Ik sluit dus de boven-ramen, wat soms moeizaam gaat. Sommige sluiten niet goed en ik rol doeken tot rolletjes op om voor de kieren in de ramen te leggen. Midden in de zit-kamer is een lang wit gordijn, van plafond tot aan de grond en ook die doe ik dicht. Met de kinderen ga ik naar de zij-kamer waar geen ramen zijn en wil er blijven zitten totdat ‘het’ weg is. Dan komen er plotseling meerdere (weet niet waar vandaan) kinderen in mijn zitkamer en ook deze kinderen breng ik in veiligheid naar de zijkamer.
Ik voel het huis trillen op zijn grondvesten en hoor een hels kabaal. Ik weet dat de motoren gestart zijn en dat 'het' nu weggaat.

Tot overmaat van ramp komt er een buurman (onbekend) dwars door de voordeur naar binnen. Lijkbleek zegt hij tegen mij: ‘Weet je wel wat er aan de hand is? Neen, eigenlijk wil ik je het niet zeggen zo vreselijk is het’. Ik knik en ik ben meer met de deur bezig en hoe hij binnen is gekomen dan met het feit waarover hij vertelt. Mijn nieuwsgierigheid wordt op dat moment niet geprikkeld. Terwijl ik hem naar de zijkamer leid, kijk ik achterom  en zie door de ramen een ‘onheilspellende zwarte schaduw’ langs de ramen kruipen. De voorbij glijdende schaduw is fascinerend en beangstigend tegelijk. Ik weet dat het ‘beest’ voorbij gaat en haal opgelucht adem dat ‘het’ niet mijn huis binnenkomt.


Uitleg: 

Allereerst doet de droom mij aan een joods sprookje denken "De vogel Milcham"

Een Joods verhaal over de onsterfelijke vogel Milcham (Feniks)

De grote koning van Babyion, Nebukadnesar, vroeg eens aan de zoon van Sirach, Jesus genaamd: "Hoe komt het toch dat de Engel van de Dood macht heeft over alle schepsels, alleen niet over de vogel Milcham?"
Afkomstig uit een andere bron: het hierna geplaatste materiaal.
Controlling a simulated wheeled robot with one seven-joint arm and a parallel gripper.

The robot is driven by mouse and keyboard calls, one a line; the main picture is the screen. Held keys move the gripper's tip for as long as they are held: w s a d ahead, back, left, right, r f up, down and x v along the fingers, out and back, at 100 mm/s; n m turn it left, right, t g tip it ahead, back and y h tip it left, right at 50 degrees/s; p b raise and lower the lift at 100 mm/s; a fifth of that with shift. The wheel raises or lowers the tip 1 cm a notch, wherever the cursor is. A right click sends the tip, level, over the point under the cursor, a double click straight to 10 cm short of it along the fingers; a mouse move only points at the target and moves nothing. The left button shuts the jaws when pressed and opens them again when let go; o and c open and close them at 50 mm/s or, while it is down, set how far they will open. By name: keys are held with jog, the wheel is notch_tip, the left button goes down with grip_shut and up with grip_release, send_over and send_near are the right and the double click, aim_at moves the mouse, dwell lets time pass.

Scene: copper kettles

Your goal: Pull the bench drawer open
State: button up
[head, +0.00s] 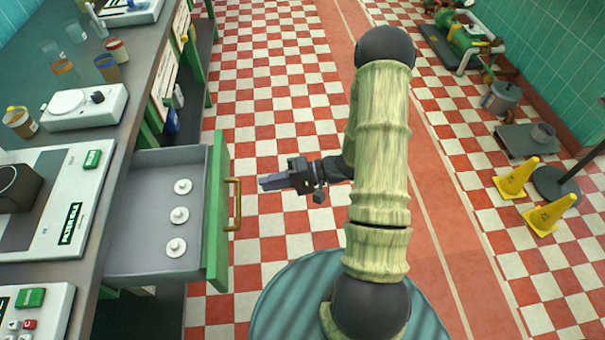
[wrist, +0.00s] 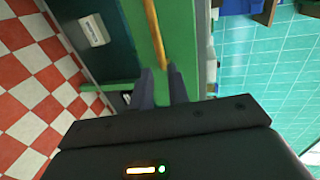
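The bench drawer (head: 125,262) stands pulled out from the bench, with its grey inside showing. Its green front (head: 217,215) carries an upright-looking brass handle (head: 237,204). My gripper (head: 262,183) is to the right of the handle, with its fingers pointing at the drawer front and a gap between them and the handle. In the wrist view, the two dark fingers of my gripper (wrist: 162,73) are apart and empty. The brass handle (wrist: 155,32) lies ahead of them against the green front.
Three white knobbed pieces (head: 177,215) lie in the drawer. The bench top (head: 110,160) holds a white scale (head: 85,107), jars and machines. Checkered floor is clear beyond my gripper.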

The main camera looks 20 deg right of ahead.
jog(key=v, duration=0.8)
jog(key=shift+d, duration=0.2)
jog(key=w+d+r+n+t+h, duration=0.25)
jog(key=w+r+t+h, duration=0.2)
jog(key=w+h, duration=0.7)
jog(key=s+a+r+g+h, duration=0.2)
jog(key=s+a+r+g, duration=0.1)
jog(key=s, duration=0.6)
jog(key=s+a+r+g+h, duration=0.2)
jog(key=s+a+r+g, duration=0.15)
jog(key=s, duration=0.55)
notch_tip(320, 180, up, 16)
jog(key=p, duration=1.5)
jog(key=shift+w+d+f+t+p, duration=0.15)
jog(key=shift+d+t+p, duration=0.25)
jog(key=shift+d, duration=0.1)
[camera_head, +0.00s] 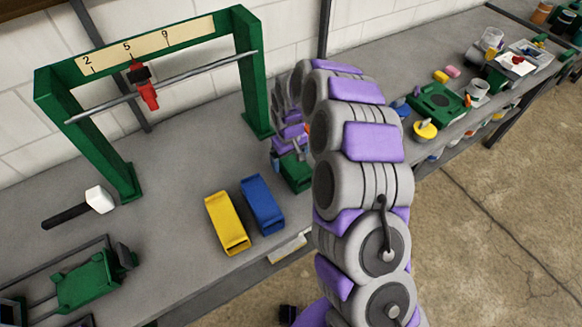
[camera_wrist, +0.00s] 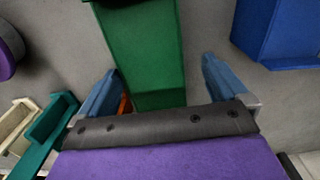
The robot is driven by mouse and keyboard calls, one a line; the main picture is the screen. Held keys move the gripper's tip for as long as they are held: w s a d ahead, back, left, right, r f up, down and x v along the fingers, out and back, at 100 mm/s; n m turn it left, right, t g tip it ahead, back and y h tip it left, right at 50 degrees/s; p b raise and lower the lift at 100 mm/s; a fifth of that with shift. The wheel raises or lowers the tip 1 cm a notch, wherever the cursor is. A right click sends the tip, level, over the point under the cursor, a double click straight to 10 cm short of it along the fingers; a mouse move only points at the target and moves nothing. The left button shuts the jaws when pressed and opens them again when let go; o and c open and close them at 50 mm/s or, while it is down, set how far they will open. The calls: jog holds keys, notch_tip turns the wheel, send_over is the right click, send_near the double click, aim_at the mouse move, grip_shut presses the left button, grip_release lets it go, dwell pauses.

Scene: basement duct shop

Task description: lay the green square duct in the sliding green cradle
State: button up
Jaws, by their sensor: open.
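The green square duct (camera_head: 296,173) lies on the grey bench, right of the blue duct, partly hidden by my arm. In the wrist view the green duct (camera_wrist: 146,45) extends between and beyond my two blue fingers. My gripper (camera_wrist: 163,84) is open, with a finger on either side of the duct's near end; I cannot tell whether they touch it. In the head view my gripper (camera_head: 284,160) is over the duct and mostly hidden. A green carriage on dark rails (camera_head: 90,281), which looks like the sliding cradle, is at the lower left.
A yellow duct (camera_head: 227,222) and a blue duct (camera_head: 263,204) lie left of the green one. A green frame (camera_head: 251,75) with a rod and a red slider stands behind. A mallet (camera_head: 97,200) lies at left. Cluttered items, including a green fixture (camera_head: 437,103), are at right.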

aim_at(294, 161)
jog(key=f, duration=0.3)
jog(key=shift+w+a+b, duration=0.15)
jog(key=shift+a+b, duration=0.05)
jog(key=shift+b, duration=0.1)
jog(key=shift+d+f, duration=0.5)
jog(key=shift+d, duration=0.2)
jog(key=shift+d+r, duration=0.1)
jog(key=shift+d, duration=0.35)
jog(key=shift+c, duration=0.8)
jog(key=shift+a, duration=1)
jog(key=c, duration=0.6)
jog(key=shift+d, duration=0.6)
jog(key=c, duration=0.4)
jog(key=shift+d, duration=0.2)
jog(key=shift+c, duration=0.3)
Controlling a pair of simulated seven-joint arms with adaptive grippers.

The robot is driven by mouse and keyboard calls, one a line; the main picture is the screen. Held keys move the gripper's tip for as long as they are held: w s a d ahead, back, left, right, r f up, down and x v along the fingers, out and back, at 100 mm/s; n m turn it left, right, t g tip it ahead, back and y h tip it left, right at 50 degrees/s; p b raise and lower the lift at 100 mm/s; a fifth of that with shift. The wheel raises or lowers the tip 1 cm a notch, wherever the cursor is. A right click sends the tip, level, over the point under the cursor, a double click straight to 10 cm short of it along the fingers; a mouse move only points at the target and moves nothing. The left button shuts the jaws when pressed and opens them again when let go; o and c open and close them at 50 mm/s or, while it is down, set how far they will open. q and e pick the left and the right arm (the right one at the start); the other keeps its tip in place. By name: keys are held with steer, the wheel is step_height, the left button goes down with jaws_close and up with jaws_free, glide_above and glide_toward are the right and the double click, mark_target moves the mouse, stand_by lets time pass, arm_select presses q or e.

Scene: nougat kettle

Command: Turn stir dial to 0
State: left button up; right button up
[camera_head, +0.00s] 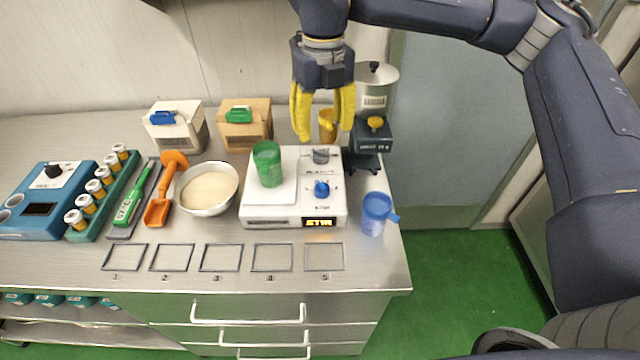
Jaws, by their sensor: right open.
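The white stirrer unit (263,207) stands on the right part of the metal bench. A grey knob (321,156) sits behind the blue dial. A green beaker (267,165) stands on the unit's left plate. My right gripper (320,135) has yellow fingers pointing down, spread open and empty, above and behind the unit's back edge. It is apart from the dial. The dial's exact setting is too small to read. My left gripper is not in view.
A dark dispenser (371,140) with a metal pot (376,88) stands right of the unit. A blue cup (375,214) is at the bench's right edge. A bowl (207,190) and orange scoop (157,210) lie left. Two boxes (246,122) stand behind. Marked squares (272,257) in front are empty.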

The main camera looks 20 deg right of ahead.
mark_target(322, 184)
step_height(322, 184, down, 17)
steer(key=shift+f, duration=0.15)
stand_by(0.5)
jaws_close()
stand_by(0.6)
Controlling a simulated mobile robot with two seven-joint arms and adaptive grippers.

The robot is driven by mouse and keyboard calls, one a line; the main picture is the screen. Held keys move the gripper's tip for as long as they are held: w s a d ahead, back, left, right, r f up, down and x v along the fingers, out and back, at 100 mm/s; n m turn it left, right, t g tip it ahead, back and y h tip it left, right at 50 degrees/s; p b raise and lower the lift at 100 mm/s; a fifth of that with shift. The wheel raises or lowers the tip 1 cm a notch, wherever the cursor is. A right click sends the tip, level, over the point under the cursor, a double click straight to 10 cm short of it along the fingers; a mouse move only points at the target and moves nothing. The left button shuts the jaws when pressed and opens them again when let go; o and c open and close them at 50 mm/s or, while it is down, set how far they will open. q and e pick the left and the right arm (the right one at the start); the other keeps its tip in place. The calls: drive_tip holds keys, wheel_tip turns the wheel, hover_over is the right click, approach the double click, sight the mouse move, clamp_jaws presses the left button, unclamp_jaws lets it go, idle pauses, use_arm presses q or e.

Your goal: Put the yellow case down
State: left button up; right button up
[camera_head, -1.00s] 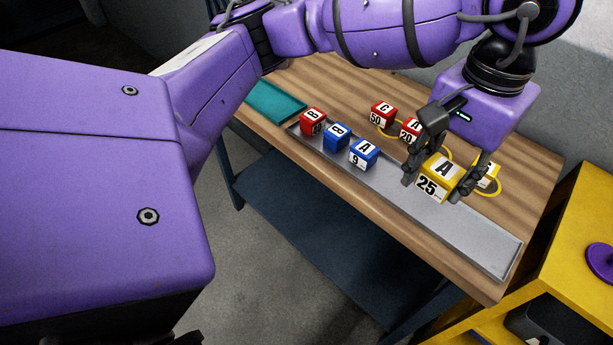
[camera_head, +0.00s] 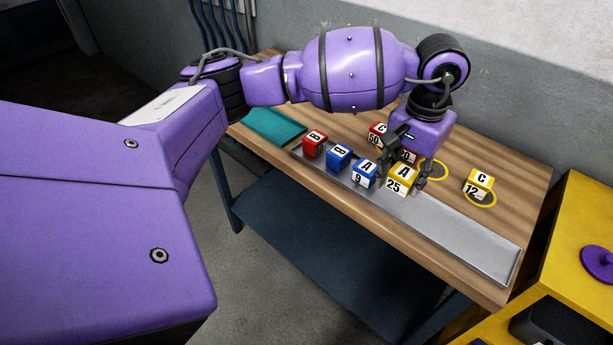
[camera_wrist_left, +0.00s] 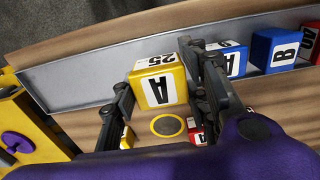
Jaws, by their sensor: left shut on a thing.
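The yellow case marked A 25 (camera_head: 402,180) is in my left gripper (camera_head: 404,171), which is shut on it. Case and gripper are over the grey tray (camera_head: 455,222), just right of the blue case marked A 9 (camera_head: 364,175). The left wrist view shows the yellow case (camera_wrist_left: 158,86) upright between the fingers, with bare tray (camera_wrist_left: 75,85) to one side. I cannot tell whether its underside touches the tray. A second yellow case, marked C 12 (camera_head: 478,184), stands on the table at a yellow ring. My right gripper is not in view.
A blue case B (camera_head: 339,157) and a red case B (camera_head: 315,144) stand further left in the tray. The tray's right part is bare. A teal mat (camera_head: 272,126) lies at left.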

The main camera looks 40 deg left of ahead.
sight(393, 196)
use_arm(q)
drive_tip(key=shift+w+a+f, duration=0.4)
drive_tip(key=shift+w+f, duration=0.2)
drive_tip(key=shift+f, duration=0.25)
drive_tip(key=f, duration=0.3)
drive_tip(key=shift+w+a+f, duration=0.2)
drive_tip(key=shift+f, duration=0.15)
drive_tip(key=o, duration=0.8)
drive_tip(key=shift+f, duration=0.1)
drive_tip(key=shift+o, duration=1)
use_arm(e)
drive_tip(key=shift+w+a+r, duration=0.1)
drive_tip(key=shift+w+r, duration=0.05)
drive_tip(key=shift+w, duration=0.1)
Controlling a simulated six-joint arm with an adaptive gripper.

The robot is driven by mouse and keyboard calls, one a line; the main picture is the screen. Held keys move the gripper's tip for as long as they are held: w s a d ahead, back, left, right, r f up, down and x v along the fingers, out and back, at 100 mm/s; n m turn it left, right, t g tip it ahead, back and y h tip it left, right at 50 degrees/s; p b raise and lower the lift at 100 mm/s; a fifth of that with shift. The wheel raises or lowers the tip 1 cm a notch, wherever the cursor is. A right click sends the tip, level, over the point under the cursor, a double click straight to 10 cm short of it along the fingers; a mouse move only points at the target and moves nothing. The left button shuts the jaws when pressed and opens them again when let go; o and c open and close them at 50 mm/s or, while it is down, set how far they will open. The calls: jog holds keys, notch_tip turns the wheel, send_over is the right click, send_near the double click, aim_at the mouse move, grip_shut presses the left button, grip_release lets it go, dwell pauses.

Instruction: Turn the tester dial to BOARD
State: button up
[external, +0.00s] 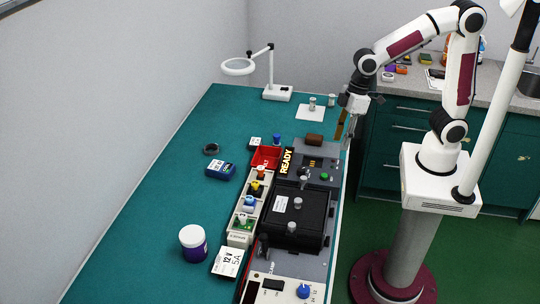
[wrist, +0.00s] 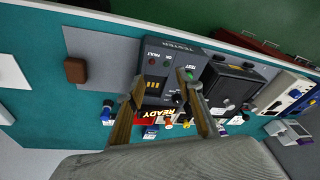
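The tester (wrist: 147,72) is a dark grey box with FAULT and OK lights, a green TEST button and a yellow-slotted socket. It also shows in the external view (external: 328,161) near the bench's right edge. A small black knob (wrist: 178,99) on its face appears to be the dial; its setting and any BOARD mark are unreadable. A display reading READY (external: 286,161) stands beside it. My gripper (wrist: 160,80) is open and empty, its fingers framing the tester's face in the wrist view. In the external view my gripper (external: 345,122) hangs above the bench's right edge, apart from the tester.
A black lidded box (external: 310,205) adjoins the tester. A red bin (external: 267,157) and colored connectors stand to the left. A brown block (external: 315,140) lies behind. A supply with a blue knob (external: 303,291) sits in front. The bench's left side (external: 150,190) is mostly clear.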

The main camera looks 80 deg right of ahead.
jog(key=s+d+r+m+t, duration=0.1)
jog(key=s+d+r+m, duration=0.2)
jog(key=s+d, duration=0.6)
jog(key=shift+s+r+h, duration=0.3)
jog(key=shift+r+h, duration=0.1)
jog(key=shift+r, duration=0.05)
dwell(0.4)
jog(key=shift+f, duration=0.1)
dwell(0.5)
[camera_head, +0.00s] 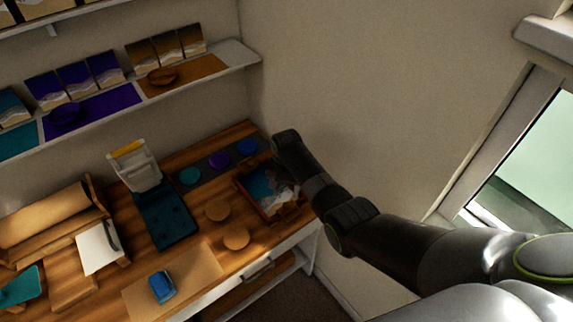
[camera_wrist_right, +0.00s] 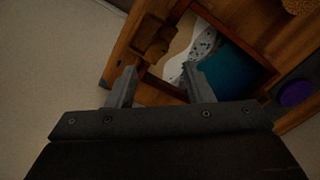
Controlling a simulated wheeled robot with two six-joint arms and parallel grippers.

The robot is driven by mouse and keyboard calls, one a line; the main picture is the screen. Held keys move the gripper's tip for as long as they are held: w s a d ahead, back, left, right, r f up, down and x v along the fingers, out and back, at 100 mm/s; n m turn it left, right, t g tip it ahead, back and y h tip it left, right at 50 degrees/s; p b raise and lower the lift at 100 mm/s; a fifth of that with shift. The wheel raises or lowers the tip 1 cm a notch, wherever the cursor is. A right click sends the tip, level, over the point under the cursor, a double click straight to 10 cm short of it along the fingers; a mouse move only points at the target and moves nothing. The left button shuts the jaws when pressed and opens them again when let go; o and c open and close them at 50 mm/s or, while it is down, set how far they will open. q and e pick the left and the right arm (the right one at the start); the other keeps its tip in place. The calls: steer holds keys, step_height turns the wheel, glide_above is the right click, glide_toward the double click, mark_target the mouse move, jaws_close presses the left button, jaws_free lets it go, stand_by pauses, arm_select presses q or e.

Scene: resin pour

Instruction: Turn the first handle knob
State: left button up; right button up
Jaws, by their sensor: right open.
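A wooden frame (camera_head: 246,191) with a teal, white and sand-coloured panel lies at the right end of the workbench. In the right wrist view the frame (camera_wrist_right: 118,62) is close, and a small brown wooden piece (camera_wrist_right: 152,42), which looks like a handle knob, sits at its near-left side. My right gripper (camera_wrist_right: 160,86) is open, its two fingers apart at the frame's edge with nothing seen gripped between them. In the head view my right gripper (camera_head: 288,192) is small and partly hard to make out over the frame. My left gripper is out of view.
On the workbench are teal (camera_head: 190,175), purple (camera_head: 218,159) and blue (camera_head: 247,146) discs, round wooden pieces (camera_head: 236,238), a dark teal tray (camera_head: 168,222) and a blue object (camera_head: 161,287). The wall stands close on the right. A shelf (camera_head: 240,52) runs above.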

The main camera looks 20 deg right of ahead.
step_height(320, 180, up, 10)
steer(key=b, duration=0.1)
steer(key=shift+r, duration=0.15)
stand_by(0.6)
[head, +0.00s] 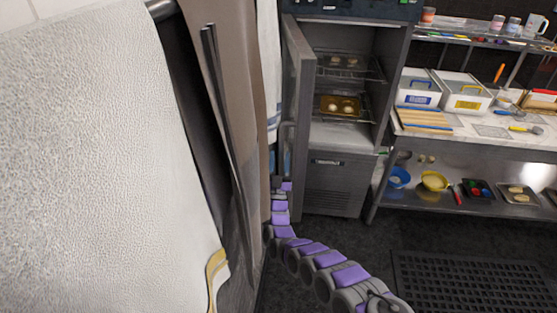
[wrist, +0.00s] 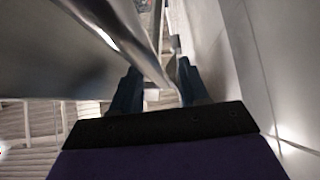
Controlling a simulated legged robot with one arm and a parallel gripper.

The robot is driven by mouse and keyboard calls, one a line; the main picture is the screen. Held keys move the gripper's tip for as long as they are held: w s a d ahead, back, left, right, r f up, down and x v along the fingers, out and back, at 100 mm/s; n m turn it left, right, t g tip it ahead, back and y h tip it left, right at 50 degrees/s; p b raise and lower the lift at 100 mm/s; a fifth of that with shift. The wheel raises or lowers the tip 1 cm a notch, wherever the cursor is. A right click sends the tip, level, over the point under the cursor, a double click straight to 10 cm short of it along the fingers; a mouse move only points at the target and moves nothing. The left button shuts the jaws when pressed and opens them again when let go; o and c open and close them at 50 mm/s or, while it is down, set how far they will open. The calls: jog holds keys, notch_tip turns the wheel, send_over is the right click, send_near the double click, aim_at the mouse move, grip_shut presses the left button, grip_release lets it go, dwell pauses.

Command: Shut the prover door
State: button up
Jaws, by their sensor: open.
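The prover (head: 339,185) stands in the middle of the head view with its front open, showing racks and trays inside. Its door (head: 299,90) is swung out towards me and seen nearly edge-on at the cabinet's left. A vertical handle (head: 284,150) shows on the door's left side. My gripper (head: 281,182) is low beside the door, at the handle's lower end. In the wrist view my gripper (wrist: 158,88) is open, its two blue fingers apart. A shiny metal bar (wrist: 125,42) runs down towards the gap between them. I cannot tell whether they touch it.
White towels (head: 90,150) and brown cloth (head: 232,90) hang close on the left. A steel worktable (head: 470,148) with boxes and a lower shelf stands right of the prover. A black floor mat (head: 475,285) lies in front of it.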

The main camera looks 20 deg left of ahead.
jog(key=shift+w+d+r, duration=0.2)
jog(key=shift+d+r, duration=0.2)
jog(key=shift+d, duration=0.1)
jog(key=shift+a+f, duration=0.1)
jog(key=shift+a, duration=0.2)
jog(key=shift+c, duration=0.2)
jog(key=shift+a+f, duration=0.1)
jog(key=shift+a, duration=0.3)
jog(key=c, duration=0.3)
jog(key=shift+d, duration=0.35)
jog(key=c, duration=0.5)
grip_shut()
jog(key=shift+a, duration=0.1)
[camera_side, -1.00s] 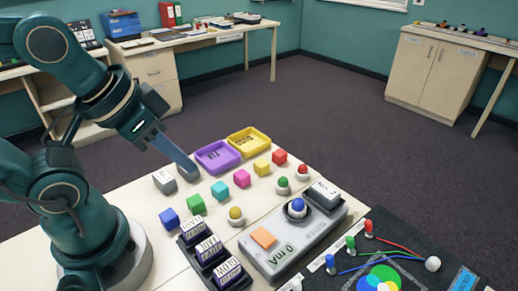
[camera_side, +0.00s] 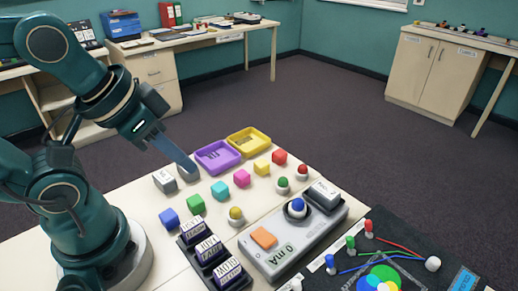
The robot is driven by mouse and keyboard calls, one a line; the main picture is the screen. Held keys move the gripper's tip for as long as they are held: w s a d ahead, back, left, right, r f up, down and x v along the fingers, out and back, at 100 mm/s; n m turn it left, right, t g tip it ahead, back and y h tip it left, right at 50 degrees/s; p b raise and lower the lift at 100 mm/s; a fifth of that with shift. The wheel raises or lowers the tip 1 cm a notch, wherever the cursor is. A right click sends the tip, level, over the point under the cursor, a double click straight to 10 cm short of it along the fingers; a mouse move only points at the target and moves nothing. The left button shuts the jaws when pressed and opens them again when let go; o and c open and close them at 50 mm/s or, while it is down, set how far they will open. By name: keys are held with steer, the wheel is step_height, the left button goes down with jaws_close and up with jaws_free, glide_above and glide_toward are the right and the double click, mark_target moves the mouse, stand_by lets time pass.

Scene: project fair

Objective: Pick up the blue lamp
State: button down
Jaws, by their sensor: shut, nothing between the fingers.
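The blue lamp (camera_side: 297,206) is a blue ball in a round holder on top of a long grey meter box (camera_side: 285,245), at the centre right of the side view. My gripper (camera_side: 187,171) is shut and empty. It points down at the back left of the table, beside small grey blocks. It is well to the left of the blue lamp and apart from it. The lamp is in full view with nothing over it.
Yellow (camera_side: 236,215), green (camera_side: 282,184) and red (camera_side: 302,171) lamps stand near the box. Several coloured cubes, a purple tray (camera_side: 202,168) and a yellow tray (camera_side: 262,138) lie behind. A black mat (camera_side: 420,240) with wired pegs lies right.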

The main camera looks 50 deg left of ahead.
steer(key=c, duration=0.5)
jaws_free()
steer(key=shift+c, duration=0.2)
De grote wijze dacht na en sprak toen: "Toen Eva van de Boom der Kennis had gegeten, gaf ze Adam daarvan. En hij at van die vrucht. Toen zag ze dat alle andere schepsels van God nog in onschuld leefden. Dat kon Eva niet verdragen en daarom gaf ze alle schepsels ook van die vruchten. En zij gehoorzaamden haar en aten. Zo moesten zij ook de dood sterven. Opeens zag zij de vogel Milcham en riep hem toe: "Eet toch ook van deze vrucht!"

Maar de grote vogel antwoordde haar: "Eva, is het niet genoeg dat jij voor de Heer hebt gezondigd en alle schepsels daar ook toe hebt gebracht? Zij moeten nu allen sterven. Maar ik doe daar niet aan mee!"

Toen klonk er een stem uit de hemel: "Eva, Adam, jullie hebben Mijn gebod overtreden en nu verleiden jullie de vogel Milcham. Hem heb Ik geen gebod gegeven, maar aan jullie is hij ook niet gehoorzaam. In eeuwigheid zal hij niet sterven, hij niet en geen enkele vogel van zijn geslacht!"

Toen schiep God de Engel van de Dood. De Engel keek in het rond en zag alle schepsels. Hij sprak tot God: "Heer van de Wereld, geef mij de vrijheid alle schepsels te doden, ieder op zijn tijd." En de Heer van de Wereld sprak: "Ik geef ze allen in je hand, alleen de vogel Milcham en zijn geslacht zullen niet sterven." Toen sprak de Engel van de Dood: "Geef ze dan een apart rijk, want zij zijn de rechtvaardigen." Toen gaf de Heer van de Wereld aan de Engel van de Dood de opdracht een grote stad te bouwen voor de vogel Milcham. God sloot de poort van deze stad en sprak: "Over deze stad zal geen zwaard regeren. Nooit zal de Dood hier binnenkomen tot aan het einde der tijden."

En tot nu toe woont de vogel Milcham daar. Zijn geslacht vermeerdert zoals bij alle andere schepsels. Duizend jaar leeft hij en als deze duizend jaar om zijn, vat zijn nest vlam. Het verbrandt alle vogels. Er blijft maar één ei over. Daar komt een kuiken uit en zo leeft de vogel verder.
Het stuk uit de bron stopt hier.